Austria, Germany Will Allow Refugees To Be Bussed Across Their Borders, Much To The Relief Of Thousands Of Syrian Migrants

Refugees queue at a public transport bus offering a special ride to a provisional accomodation after they to leave the yard of the Central Registration Office for Asylum Seekers (Zentrale Aufnahmestelle fuer Asylbewerber, or ZAA) of the State Office for Health and Social Services (Landesamt fuer Gesundheit und Soziales, or LAGeSo) due to closing time in Berlin September 4, 2015. AFP PHOTO / TOBIAS SCHWARZ (Photo credit should read TOBIAS SCHWARZ/AFP/Getty Images)
Source: TOBIAS SCHWARZ/AFP/Getty Images

In a move signaling greater openness and understanding of the current migrant crisis plaguing much of Europe and the Middle East, officials from Austria and Germany agreed to allow refugees to be bussed across their borders from neighboring Hungary on Friday. According to a report by The Wall Street Journal, the decision was reached after allegations of mistreatment by Hungarian border control units first surfaced this week, although Hungarian authorities flatly denied the claims, saying that they had been supplying migrants with food, water, diapers, and chocolate for the children. Earlier in the day, a group of around 1,000 refugees who had been denied access to trains headed to Western Europe and kept under watch for days fled police stationed in Budapest, marching all the way to the country's western border on foot.

After finally crossing unexpectedly into Austria on Friday evening, the refugees were flagged down by border authorities, but believing them to be Hungarian officials, many of the migrants turned and ran. 

"They were headed for Vienna, guided only by the map on his phone," The Journal reported one officer as saying. Because of the language barrier, it took a few minutes before the officers were able to communicate to the refugees that they were, indeed, safe. According to the paper, one elderly man offered up money, thinking that he needed to pay a fee to stay. "No, no need for money here," explained the officer. 

Austrian Chancellor Werner Faymann took to Facebook on Friday evening to post an official statement about the decision, promising that he and his fellow officials would do everything in their power to allow for a smooth transition for refugees. 

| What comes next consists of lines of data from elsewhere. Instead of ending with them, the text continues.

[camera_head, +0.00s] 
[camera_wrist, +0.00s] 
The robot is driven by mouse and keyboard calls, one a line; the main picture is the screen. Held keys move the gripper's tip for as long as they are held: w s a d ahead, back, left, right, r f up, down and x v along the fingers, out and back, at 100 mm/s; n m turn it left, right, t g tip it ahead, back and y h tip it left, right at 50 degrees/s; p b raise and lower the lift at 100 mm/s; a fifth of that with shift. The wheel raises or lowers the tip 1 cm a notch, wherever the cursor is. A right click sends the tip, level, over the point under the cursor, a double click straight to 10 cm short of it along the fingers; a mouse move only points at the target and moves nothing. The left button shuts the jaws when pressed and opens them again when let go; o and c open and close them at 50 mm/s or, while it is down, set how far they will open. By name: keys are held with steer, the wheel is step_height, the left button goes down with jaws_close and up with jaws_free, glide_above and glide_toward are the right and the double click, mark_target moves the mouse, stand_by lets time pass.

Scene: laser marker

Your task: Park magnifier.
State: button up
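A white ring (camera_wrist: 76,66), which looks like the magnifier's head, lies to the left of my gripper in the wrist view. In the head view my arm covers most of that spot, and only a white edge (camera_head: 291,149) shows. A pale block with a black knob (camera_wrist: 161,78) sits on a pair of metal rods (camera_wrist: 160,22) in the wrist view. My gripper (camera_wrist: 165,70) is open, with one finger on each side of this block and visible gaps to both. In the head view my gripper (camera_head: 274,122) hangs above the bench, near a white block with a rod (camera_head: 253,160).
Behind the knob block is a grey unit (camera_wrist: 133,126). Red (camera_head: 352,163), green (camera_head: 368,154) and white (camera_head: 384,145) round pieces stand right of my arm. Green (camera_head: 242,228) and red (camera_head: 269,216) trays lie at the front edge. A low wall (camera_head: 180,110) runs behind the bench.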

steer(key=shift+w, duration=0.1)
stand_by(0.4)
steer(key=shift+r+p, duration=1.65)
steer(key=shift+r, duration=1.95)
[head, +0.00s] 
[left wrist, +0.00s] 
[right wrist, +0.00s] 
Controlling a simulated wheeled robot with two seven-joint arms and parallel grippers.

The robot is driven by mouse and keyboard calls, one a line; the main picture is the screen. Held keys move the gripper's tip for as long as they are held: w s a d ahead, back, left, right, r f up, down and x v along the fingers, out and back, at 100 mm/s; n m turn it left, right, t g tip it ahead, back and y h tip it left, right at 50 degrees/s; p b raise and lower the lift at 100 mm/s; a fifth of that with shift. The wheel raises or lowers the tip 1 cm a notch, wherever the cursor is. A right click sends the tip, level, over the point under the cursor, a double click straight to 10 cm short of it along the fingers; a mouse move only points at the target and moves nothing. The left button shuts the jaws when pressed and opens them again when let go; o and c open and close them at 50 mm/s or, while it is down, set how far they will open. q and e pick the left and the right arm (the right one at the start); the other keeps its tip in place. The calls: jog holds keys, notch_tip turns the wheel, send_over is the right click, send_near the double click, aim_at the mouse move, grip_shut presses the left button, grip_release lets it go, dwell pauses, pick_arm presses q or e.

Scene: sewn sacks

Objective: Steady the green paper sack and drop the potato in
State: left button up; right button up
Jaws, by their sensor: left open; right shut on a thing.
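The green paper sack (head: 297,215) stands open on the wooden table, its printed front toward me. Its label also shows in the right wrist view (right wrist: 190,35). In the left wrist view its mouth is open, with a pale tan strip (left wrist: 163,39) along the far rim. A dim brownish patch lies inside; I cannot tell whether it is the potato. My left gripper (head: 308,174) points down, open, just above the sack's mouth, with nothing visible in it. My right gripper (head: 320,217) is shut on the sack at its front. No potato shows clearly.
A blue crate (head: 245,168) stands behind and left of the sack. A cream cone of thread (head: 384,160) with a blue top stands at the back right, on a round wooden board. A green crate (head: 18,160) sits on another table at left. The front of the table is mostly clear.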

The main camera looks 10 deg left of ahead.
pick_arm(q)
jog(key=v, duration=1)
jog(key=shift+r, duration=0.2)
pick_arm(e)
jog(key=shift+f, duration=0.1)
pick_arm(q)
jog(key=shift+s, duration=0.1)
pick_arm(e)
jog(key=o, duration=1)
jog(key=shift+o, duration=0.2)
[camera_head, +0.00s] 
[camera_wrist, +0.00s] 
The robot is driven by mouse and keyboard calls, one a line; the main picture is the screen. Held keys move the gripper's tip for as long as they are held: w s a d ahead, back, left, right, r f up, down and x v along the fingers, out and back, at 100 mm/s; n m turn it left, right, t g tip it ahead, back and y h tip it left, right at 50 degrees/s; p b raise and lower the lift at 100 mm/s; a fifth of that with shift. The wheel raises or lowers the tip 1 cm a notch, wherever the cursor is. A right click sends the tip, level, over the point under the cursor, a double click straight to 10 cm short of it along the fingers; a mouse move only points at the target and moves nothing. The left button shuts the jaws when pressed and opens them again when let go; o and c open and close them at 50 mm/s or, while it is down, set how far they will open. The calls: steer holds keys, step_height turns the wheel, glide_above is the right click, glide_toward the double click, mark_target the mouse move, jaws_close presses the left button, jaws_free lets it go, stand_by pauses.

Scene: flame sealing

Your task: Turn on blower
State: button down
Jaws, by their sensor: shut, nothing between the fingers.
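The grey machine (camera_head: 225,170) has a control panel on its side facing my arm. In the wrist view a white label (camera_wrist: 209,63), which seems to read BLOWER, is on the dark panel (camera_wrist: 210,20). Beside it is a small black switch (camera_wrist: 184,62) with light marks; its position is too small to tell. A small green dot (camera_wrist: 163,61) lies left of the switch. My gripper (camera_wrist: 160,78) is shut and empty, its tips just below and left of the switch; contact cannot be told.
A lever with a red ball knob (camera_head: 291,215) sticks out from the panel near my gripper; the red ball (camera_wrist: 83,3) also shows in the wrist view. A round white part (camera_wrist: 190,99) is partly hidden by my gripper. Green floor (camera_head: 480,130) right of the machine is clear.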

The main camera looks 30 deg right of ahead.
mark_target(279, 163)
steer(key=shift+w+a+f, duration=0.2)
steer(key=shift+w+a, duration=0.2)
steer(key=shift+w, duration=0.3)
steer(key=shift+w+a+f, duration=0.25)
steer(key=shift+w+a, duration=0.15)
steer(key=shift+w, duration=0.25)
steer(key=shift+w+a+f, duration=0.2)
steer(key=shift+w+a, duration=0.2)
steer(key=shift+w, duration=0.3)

"On the basis of the current situation of need, Austria and Germany agree to allow in this case the onward journey of these refugees into their countries," added Faymann. "... Asylum is a human right, and the Geneva Convention on human rights of all the states of the EU [is] to be respected."

The remainder of the refugees who had opted not to flee on foot with the thousand or so picked up on Friday had been living under dilapidated conditions inside a camp near Budapest's main train station, The New York Times reported. By Friday evening, thousands of them were finally loaded safely onto 40 buses headed toward the Austrian border. 

According to a report by CNN, many in the group that departed on foot earlier in the day told journalists that they were prepared to walk all the way to Germany rather than wait any longer for the government to decide their fate. 

"Utterly exhausted after 9hr hike on highway...#refugees finally on bus heading towards #austria border," tweeted CNN's Arwa Damon on Friday. The correspondent also reported that several Hungarian civilians were busying themselves, doing what they could to help the weary migrants.  "[Hungarian] woman handing out food 2 #refugees walking on highway 2 #austria tear[ed] up," tweeted Damon.

The current migrant crisis has been dubbed the worst since World War II, with some 12 million Syrians and three million Iraqis displaced since 2011. Adding to the overall panic in June, Hungarian officials announced that they would be building a wall to keep the borders closed off to refugees, a move that the UN called "deeply concern[ing]." Said Cécile Pouilly, spokeswoman for the U.N. High Commissioner for Human Rights in a statement that month,

We have noted in the past the need for European governments to display leadership and compassion in their migration policies. ... If adopted, this measure may prevent asylum seekers, who may be in need of international protection, from accessing Hungarian territory.